Ainsi, chaque fois que celui qui est parvenu à activer ses facultés supérieures, pour les manifester en harmonie au travers d’une pensée juste en vertus, laissera une parcelle d’émotion venir en altérer la pureté, l’affaiblissement de son magnétisme se manifestera rapidement et profondément. La domination des forces d’involution, qui se manifeste dans les passions, et qui possède une puissance attractive considérable, - comme l’enseignent si justement les Tables de la Loi du Sépher de Moïse avec l’expérience d’Adam et Eve confrontés à Nahash l’ardeur cupide -, demande pour être dominée une volonté au moins aussi puissante pour parvenir à les neutraliser. Il est d’ailleurs constant de constater que le magnétisme, ou le charisme de certaines personnes, se retrouvent toujours, chez ceux qui sont capables d’une force de caractère ou de volonté, leur permettant justement d’accéder à ce magnétisme.

Le Mental, est la puissance qu’active celui qui parvient à la domination des passions. L’instinct et l’émotion est le lot de ceux qui par faiblesse et paresse, n’opposent que peu ou pas de volonté à ces puissances asservissantes. La Divine Providence sert et assiste celui qui se rend digne de recevoir ses services. Le Destin et ses lois de causalité passionnelles asservissent celui qui n’est pas capable de dominer ses passions et ses émotions. Marcher dans les voies de la Divine Providence se fait avec clairvoyance, libre arbitre et volonté, c’est la voie du sceptre de pouvoir de la Conscience éveillée. Marcher dans les voies du Destin se fait par tâtonnement, hasard, aveuglement, inconscience, délires oniriques et élucubrations déraisonnables. Ceux qui cheminent sur les voies du Destin sont tous en état de somnambulisme routinier, et sont gonflés d’un savoir machinal, qui n’est que vide et inconsistance.

La précision qu’en donne Eliphas Lévi à la fin de cet extrait, résume parfaitement ce que devient le magnétiseur qui sombre dans la fatalité des passions et des émotions : un devin, un tireur de cartes, un somnambule aussi halluciné que celui qui vient le consulter.

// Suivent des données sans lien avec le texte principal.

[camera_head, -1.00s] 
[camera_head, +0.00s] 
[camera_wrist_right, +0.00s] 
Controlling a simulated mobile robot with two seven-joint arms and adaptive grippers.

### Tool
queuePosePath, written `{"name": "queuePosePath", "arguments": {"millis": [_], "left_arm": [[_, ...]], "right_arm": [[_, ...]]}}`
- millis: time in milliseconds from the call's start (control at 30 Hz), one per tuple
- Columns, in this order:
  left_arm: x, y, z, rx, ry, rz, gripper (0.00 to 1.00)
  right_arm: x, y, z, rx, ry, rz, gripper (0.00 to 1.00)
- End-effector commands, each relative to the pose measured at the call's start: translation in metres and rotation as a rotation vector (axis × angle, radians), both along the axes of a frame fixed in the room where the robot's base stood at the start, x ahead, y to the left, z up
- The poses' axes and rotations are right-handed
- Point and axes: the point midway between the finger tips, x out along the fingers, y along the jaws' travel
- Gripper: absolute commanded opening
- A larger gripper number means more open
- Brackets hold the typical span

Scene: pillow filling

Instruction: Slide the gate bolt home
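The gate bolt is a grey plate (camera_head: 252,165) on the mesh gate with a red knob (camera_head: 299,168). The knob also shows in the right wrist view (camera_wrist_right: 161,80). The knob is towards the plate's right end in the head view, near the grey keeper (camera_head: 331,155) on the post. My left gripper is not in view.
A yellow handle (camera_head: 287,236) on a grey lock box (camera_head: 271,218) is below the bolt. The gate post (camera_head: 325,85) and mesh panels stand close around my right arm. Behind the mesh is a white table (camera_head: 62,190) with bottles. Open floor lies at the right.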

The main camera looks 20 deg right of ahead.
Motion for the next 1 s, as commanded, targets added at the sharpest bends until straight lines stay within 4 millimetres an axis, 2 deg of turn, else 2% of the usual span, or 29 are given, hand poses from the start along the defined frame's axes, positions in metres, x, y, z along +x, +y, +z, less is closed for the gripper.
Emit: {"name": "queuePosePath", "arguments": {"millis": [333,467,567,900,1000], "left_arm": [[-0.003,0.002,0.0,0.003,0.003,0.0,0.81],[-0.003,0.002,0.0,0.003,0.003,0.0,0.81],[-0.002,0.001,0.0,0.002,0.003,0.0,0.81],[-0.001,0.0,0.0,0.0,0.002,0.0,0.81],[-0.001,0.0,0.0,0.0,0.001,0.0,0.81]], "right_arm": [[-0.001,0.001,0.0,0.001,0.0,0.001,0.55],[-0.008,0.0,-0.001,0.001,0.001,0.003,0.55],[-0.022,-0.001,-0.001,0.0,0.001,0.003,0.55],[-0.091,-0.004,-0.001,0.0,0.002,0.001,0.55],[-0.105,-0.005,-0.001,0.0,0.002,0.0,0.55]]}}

Le voyant, qui n’est qu’un individu soumis à ses instincts émotionnels, n’est pas à confondre avec le clairvoyant, comme le dit si justement Eliphas Lévi, il est la victime asservie à l’hypnotisme qu’exercent les reflets de ses désirs insensés et de ses imaginations cupides, il n’est donc pas un magnétiseur, mais davantage un magnétisé par ses passions.

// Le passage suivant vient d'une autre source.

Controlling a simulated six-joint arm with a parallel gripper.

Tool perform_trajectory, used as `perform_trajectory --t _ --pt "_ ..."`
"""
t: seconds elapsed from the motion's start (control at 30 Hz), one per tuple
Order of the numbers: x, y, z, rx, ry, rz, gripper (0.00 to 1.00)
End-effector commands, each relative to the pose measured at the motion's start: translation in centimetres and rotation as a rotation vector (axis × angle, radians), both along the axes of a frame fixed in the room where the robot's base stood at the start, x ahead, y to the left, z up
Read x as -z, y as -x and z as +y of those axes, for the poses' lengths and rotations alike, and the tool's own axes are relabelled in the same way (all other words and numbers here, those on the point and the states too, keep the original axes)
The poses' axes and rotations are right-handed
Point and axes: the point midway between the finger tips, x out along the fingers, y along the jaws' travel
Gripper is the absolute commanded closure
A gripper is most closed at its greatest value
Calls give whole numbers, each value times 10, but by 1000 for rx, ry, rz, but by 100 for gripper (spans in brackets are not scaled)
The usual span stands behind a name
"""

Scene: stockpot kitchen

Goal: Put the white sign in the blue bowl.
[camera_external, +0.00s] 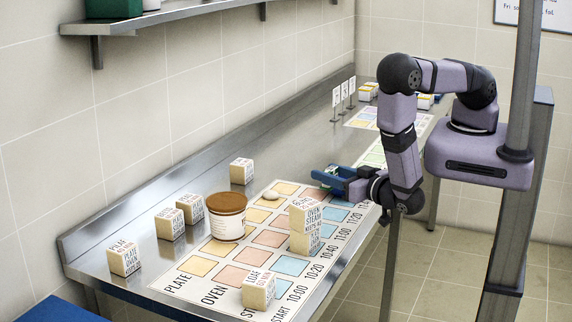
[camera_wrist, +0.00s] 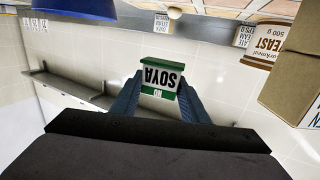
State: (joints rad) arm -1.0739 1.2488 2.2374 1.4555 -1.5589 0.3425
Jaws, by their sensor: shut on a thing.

Précieuse indication que nous donne notre guide dans ce Grand Arcane, si celui qui n’est pas un magnétiseur se caractérise par le manque de noblesse, de volonté et d’élévation d’esprit, le véritable magnétiseur sera nécessairement celui qui concentrera ces qualités, en plus de la pratique des vertus, dont la générosité est la puissance qu’il convient de mettre en face de la cupidité pour lui faire obstacle. Ainsi, toute démarche spirituelle qui reposerait sur des préoccupations mercantiles, serait irrémédiablement condamnée à subir l’altération de la cupidité, et des distorsions hypnotiques qu’elle a le pouvoir d’engendrer.

Ne pas parvenir à hisser son mental au niveau vibratoire d’une pensée juste en vertus, implique des déformations de conscience aux conséquences redoutables, comme l’ouverture de cet espace d’insignifiance que j’ai souvent évoqué, et qui n’est que le contraire d’une raison éclairée, c’est-à-dire la folie. Mais dire à des fous vivant parmi des fous qu’ils sont fous, c’est risquer de se faire étriper par eux, assurément une folie.

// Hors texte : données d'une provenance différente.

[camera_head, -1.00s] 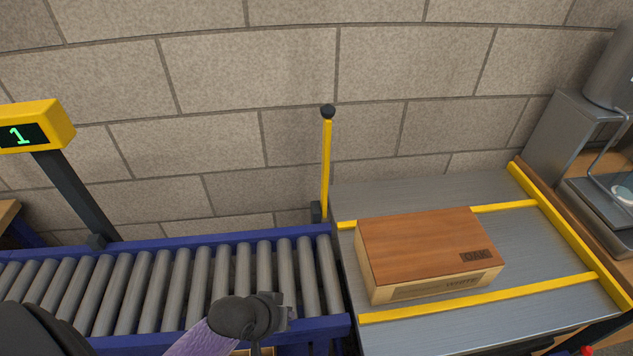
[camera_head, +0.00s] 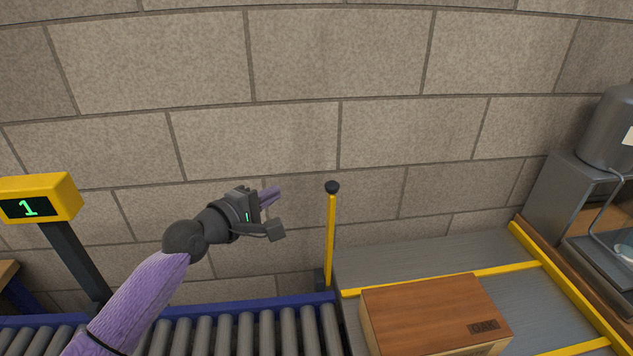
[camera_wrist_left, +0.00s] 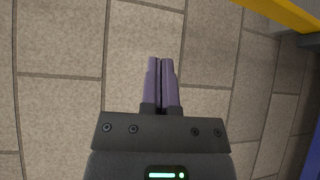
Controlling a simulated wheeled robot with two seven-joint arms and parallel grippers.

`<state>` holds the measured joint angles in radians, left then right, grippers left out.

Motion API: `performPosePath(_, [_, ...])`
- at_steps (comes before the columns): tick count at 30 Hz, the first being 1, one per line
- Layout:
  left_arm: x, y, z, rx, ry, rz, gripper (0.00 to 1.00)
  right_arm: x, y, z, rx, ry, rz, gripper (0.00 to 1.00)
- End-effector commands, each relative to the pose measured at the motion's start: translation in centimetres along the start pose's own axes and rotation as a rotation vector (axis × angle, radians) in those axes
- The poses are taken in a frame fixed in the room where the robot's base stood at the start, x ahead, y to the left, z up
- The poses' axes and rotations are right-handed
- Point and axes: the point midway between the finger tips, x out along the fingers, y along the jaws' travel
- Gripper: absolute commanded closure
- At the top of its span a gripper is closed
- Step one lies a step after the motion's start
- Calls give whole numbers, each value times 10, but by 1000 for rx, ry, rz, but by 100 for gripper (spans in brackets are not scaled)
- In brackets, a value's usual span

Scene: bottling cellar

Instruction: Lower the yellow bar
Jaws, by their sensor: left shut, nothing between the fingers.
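The yellow bar (camera_head: 330,240) stands upright at the right end of the roller conveyor, with a black knob (camera_head: 332,187) on its top. Its foot sits in a dark bracket (camera_head: 319,279). My left gripper (camera_head: 276,196) is raised above the conveyor, to the left of the bar and apart from it, near knob height in the picture. Its purple fingers are shut with nothing between them, as the left wrist view (camera_wrist_left: 161,82) also shows. A yellow strip (camera_wrist_left: 284,14) crosses that view's upper right corner. My right gripper is not in view.
A wooden box (camera_head: 435,312) lies on the grey table with yellow strips (camera_head: 400,262), right of the bar. The roller conveyor (camera_head: 230,332) runs along the bottom. The stone wall is behind.

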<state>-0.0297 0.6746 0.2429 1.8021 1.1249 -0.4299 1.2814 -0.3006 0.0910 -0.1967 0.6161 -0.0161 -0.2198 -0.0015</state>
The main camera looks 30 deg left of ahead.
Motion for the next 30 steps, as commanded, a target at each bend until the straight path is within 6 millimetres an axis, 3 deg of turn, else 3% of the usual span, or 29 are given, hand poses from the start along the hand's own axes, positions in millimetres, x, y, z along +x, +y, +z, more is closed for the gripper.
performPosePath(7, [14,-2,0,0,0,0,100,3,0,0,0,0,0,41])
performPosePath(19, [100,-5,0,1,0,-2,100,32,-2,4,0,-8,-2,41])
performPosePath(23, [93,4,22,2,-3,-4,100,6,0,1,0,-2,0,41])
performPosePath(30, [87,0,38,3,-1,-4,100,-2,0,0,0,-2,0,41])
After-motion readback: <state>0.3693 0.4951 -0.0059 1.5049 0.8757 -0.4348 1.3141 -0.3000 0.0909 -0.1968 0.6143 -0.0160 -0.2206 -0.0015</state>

Cette petite réflexion n’est pas qu’anecdotique, elle sous-entend que la maîtrise des puissants pouvoirs magnétiques qu’apporte l’accession à ses propres facultés supérieures, demande dans sa pratique un discernement infiniment subtil, soit pour ne pas être victime d’un sentiment vaniteux de domination que pourrait provoquer l’utilisation de ces pouvoirs (expression passionnelle qui en altérerait rapidement la puissance), soit de ne pas permettre aux passions extérieures de se déchaîner contre celui qui manifesterait inconsidérément la pratique de ses pouvoirs magnétiques. Eliphas lévi, au cours de sa vie mouvementée a eu à expérimenter l’une comme l’autre de ces situations.

Dans le même ordre d’idée, il est probable que le cheminement que l’on prête à l’avatar Jésus, n’est pas autre chose que l’illustration de ce qu’évoque cet extrait du Grand Arcane. Le magnétisme du prêcheur qui se termine dans les horreurs de la passion, quoi de plus éloquent pour celui qui gardant son esprit ouvert regarde la réalité non pas au travers des fariboles que racontent les fous, mais dans la rigueur d’une pensée juste en vertus.